Oh well; Chomsky belongs in many ways to a former world and a former generation. We already knew this—even before the Epstein revelations. His analysis of hegemony and the control of information may have explained the 20th century, but it didn't apply so well to the anarchic world of social media and right-wing populism we have entered in the 21st. It was time for the left to move on anyway from people like Chomsky, and even from his Obama-era epigoni like Greenwald. 

A new generation always comes. A new generation of poets took their ranks in the liberal movement—people like Shelley and Byron—even after Wordsworth and Coleridge turned their backs on progress and retreated into reactionary conservatism. 
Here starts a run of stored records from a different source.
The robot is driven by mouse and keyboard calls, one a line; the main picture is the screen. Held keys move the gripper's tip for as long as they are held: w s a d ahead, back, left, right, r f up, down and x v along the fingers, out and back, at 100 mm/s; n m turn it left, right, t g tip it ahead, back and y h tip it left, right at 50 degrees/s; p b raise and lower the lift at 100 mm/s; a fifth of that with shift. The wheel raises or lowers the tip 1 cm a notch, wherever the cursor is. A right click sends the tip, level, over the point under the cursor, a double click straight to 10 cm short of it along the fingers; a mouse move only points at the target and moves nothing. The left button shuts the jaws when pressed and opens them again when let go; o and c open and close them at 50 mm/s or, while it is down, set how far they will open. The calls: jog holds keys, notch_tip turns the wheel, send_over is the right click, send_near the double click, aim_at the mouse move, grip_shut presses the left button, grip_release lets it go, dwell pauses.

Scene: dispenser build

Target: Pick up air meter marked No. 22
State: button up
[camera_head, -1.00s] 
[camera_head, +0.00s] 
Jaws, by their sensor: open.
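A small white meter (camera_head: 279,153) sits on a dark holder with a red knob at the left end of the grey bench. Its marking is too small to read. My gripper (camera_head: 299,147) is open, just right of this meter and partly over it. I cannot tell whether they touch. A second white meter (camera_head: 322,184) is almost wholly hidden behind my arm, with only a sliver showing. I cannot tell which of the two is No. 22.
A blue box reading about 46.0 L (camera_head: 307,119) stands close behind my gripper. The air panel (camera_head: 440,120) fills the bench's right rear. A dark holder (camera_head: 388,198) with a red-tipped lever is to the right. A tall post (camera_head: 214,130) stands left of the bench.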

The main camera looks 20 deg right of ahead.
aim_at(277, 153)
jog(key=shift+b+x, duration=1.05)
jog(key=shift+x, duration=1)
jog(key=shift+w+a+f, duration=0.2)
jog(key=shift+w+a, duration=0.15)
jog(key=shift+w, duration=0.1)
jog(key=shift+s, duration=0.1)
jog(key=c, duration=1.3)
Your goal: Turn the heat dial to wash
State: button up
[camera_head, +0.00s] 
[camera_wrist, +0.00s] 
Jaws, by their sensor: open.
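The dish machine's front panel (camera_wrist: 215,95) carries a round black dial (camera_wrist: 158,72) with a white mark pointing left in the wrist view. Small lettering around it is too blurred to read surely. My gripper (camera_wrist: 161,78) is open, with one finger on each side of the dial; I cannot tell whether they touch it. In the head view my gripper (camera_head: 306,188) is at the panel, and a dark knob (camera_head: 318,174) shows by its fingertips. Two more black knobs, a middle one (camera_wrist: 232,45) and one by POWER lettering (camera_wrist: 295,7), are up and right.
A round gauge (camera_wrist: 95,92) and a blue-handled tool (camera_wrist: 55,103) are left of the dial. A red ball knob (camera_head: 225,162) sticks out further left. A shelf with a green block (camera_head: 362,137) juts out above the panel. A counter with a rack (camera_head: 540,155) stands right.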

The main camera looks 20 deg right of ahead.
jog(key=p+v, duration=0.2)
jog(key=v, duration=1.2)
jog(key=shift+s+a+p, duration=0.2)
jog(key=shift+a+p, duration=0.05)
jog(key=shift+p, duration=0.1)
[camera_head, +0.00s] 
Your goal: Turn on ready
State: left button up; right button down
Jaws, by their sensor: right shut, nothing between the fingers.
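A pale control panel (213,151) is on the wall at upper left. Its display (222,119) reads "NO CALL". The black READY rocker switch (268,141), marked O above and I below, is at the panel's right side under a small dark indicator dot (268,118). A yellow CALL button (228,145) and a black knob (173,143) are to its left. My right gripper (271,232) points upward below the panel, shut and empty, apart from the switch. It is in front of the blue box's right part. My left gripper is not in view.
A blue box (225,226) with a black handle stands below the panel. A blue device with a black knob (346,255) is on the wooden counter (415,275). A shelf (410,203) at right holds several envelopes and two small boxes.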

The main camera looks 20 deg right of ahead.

We shall march prospering,—not thro' his presence;
Songs may inspirit us,—not from his lyre;
as Browning once wrote of Wordsworth, whom he dubbed the "Lost Leader." 

So too, a new generation of leftist commentators has emerged to take the place of people like Chomsky and Greenwald—commentators who are not so easily fooled by the mere outward trappings of populist rhetoric. So, we will fight on, even without the aid of the passing generation. We will "march prospering," even without their presence. 

But still—one could have wished the transition between generations could be a bit less wrenching! One could have wished that Chomsky could go quietly into that good night, with his name and reputation intact—without this disgraceful episode as a capstone to his long career. 

To go from that sacred jail cell with Norman Mailer—with that look of "absolute moral integrity" on his face—which even in my age of disillusionment with the "Chomsky Method," I never once questioned; his "integrity" of all things was one I never doubted—to come at last to this!

"One loss is mine," which "I alone deplore." That "Thus having been, [...] thou shouldst cease to be."